Per me sperare è un obbligo
“Da ventotto anni sto scontando la pena di crescere senza padre”, è
l’esperienza della figlia di un ergastolano a commento della VIII
stazione (“Gesù incontra le donne di Gerusalemme”). Tutto nella sua
famiglia è andato in frantumi, lei gira l'Italia per seguire il padre di
volta in volta in una prigione diversa e tirando le somme della sua
vita, continua, “ci sono genitori che, per amore, imparano ad aspettare
che i figli maturino. A me, per amore, capita di aspettare il ritorno di
papà. Per quelli come noi la speranza è un obbligo”.
La forza di rialzarsi e il coraggio di farsi aiutare
Cadere e ogni volta rialzarsi è la testimonianza di un detenuto che
si rivede in ciò che viene contemplato nella IX stazione (“Gesù cade per
la terza volta”). “Come Pietro ho cercato e trovato mille scuse ai miei
errori: il fatto strano è che un frammento di bene è sempre rimasto
acceso dentro me” scrive. E conclude: “È vero che sono andato in mille
pezzi, ma la cosa bella è che quei pezzi si possono ancora tutti
ricomporre. Non è facile: è l’unica cosa, però, che qui dentro abbia
ancora un significato”.
Sostenere chi è spogliato di tutto
Come nella X stazione viene ricordato “Gesù spogliato delle sue
vesti” così un’educatrice vede tanti dentro il carcere spogliati anche
della dignità e del rispetto di sé e degli altri. Sono uomini e donne
“esasperati nella loro fragilità, spesso privi del necessario per
comprendere il male commesso. A tratti, però, assomigliano a dei bambini
appena partoriti che possono ancora essere plasmati”. Ma non è facile
portare avanti questo impegno. “In questo servizio così delicato -
scrive - abbiamo bisogno di non sentirci abbandonati, per poter
sostenere le tante esistenze che ci sono affidate e che rischiano ogni
giorno di naufragare”.
Gli innocenti colpiti da false accuse
Nella XI stazione della Via Crucis ("Gesù è inchiodato alla croce"),
la meditazione è di un sacerdote accusato e poi assolto. La sua
personale via crucis è durata 10 anni, “popolata di faldoni, sospetti,
accuse, ingiurie”. Mentre saliva il calvario, racconta, ha incontrato
tanti cirenei che hanno sopportato con lui il peso della croce. Assieme
hanno pregato per il ragazzo che lo aveva accusato. “Il giorno in cui
sono stato assolto con formula piena - scrive - ho scoperto di essere
più felice di dieci anni fa: ho toccato con mano l’azione di Dio nella
mia vita. Appeso in croce, il mio sacerdozio si è illuminato".
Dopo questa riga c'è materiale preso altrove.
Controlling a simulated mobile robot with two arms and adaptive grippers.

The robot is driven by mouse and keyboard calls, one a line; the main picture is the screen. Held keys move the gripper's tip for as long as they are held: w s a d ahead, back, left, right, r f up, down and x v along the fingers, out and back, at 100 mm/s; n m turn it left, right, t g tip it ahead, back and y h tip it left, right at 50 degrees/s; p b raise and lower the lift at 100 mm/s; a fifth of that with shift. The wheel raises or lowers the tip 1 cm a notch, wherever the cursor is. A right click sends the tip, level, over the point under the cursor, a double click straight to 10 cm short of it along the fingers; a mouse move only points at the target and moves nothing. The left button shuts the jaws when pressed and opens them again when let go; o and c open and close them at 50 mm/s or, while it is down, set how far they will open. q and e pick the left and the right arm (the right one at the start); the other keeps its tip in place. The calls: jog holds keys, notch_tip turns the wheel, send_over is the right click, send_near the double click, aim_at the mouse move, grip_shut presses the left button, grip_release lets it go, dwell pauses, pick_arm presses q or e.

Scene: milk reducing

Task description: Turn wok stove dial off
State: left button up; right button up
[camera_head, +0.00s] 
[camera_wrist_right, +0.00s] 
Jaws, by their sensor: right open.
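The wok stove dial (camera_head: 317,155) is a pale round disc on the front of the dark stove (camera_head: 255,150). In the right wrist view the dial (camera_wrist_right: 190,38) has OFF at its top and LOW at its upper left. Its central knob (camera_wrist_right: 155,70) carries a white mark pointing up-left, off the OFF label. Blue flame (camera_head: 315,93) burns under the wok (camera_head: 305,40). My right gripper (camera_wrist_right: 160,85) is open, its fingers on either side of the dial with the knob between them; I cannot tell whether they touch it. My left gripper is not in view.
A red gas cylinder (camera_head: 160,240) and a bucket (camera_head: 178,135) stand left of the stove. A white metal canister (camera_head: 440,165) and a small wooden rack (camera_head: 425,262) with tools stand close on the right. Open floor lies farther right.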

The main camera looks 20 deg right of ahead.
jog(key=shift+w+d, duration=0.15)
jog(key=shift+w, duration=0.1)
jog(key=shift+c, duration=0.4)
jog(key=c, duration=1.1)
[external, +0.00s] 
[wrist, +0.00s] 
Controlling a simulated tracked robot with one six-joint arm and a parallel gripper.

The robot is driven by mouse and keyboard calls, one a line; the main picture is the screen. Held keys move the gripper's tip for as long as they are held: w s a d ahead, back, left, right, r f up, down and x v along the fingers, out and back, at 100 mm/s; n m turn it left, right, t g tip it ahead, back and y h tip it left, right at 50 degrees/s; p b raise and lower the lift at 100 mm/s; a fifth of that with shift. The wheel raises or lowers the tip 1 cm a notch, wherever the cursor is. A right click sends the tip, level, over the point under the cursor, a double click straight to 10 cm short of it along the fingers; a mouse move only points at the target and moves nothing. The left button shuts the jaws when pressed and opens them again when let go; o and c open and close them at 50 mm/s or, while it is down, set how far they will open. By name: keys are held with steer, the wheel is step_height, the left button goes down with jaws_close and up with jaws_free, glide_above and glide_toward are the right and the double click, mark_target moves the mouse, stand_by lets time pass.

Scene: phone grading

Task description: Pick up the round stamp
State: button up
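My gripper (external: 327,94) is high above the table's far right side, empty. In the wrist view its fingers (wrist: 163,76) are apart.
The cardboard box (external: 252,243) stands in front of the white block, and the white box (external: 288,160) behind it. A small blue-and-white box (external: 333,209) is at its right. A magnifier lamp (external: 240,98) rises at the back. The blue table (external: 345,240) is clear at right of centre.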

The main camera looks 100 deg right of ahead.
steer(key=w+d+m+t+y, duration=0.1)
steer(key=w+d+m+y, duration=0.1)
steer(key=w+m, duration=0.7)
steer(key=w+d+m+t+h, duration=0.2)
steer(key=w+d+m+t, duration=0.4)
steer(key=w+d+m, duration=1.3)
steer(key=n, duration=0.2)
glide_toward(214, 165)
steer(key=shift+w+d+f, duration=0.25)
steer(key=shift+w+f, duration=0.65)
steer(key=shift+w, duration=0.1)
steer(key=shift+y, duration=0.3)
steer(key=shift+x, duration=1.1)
La persona dietro alla colpa
È di un magistrato di sorveglianza, il testo che commenta la XII
stazione (“Gesù muore in croce). “Una vera giustizia - afferma - è
possibile solo attraverso la misericordia che non inchioda per sempre
l’uomo in croce”. È necessario aiutarlo a rialzarsi, scoprendo quel bene
che nonostante tutto, “non si spegne mai completamente nel suo cuore”.
Ma lo si può fare solo imparando “a riconoscere la persona nascosta
dietro la colpa commessa”, così si può “intravedere un orizzonte che può
infondere speranza alle persone condannate”. La preghiera al Signore è
per “i magistrati, i giudici e gli avvocati, perché si mantengano retti
nell’esercizio del loro servizio” a favore soprattutto dei più poveri.
Immaginarsi diversi da come ci si vede
Nella XIII stazione (“Gesù è deposto dalla croce”) la meditazione è
di un frate che da sessant'anni fa il volontario nelle carceri. “Noi
cristiani - afferma - cadiamo spesso nella lusinga di sentirci migliori
degli altri (...) Passando da una cella all’altra vedo la morte che vi
abita dentro”. Il suo compito è quello di fermarsi in silenzio davanti
ai tanti “volti devastati dal male e ascoltarli con misericordia”.
Accogliere la persona è spostare dal suo sguardo l’errore che ha
commesso. “Solamente così potrà fidarsi e ritrovare la forza di
arrendersi al Bene, immaginandosi diverso da come ora si vede”. E’
questa la missione della Chiesa.
Gesti e parole che fanno la differenza
“Gesù è sepolto" è l’ultima stazione, la XIV: le parole di un agente
di Polizia Penitenziaria, diacono permanente, concludono la Via Crucis.
Nel suo lavoro, ogni giorno tocca con mano la sofferenza e sa che in
carcere “un uomo buono può diventare un uomo sadico. Un malvagio
potrebbe diventare migliore”. Dipende anche da lui. E dare un’altra
possibilità a chi ha favorito il male è diventato il suo impegno
quotidiano che si traduce “in gesti, attenzioni e parole capaci di fare
la differenza”. Capaci di ridare speranza a gente rassegnata e
spaventata al pensiero di ricevere, scontata la pena, un nuovo rifiuto
da parte della società. “In carcere - conclude - ricordo loro che, con
Dio, nessun peccato avrà mai l’ultima parola”.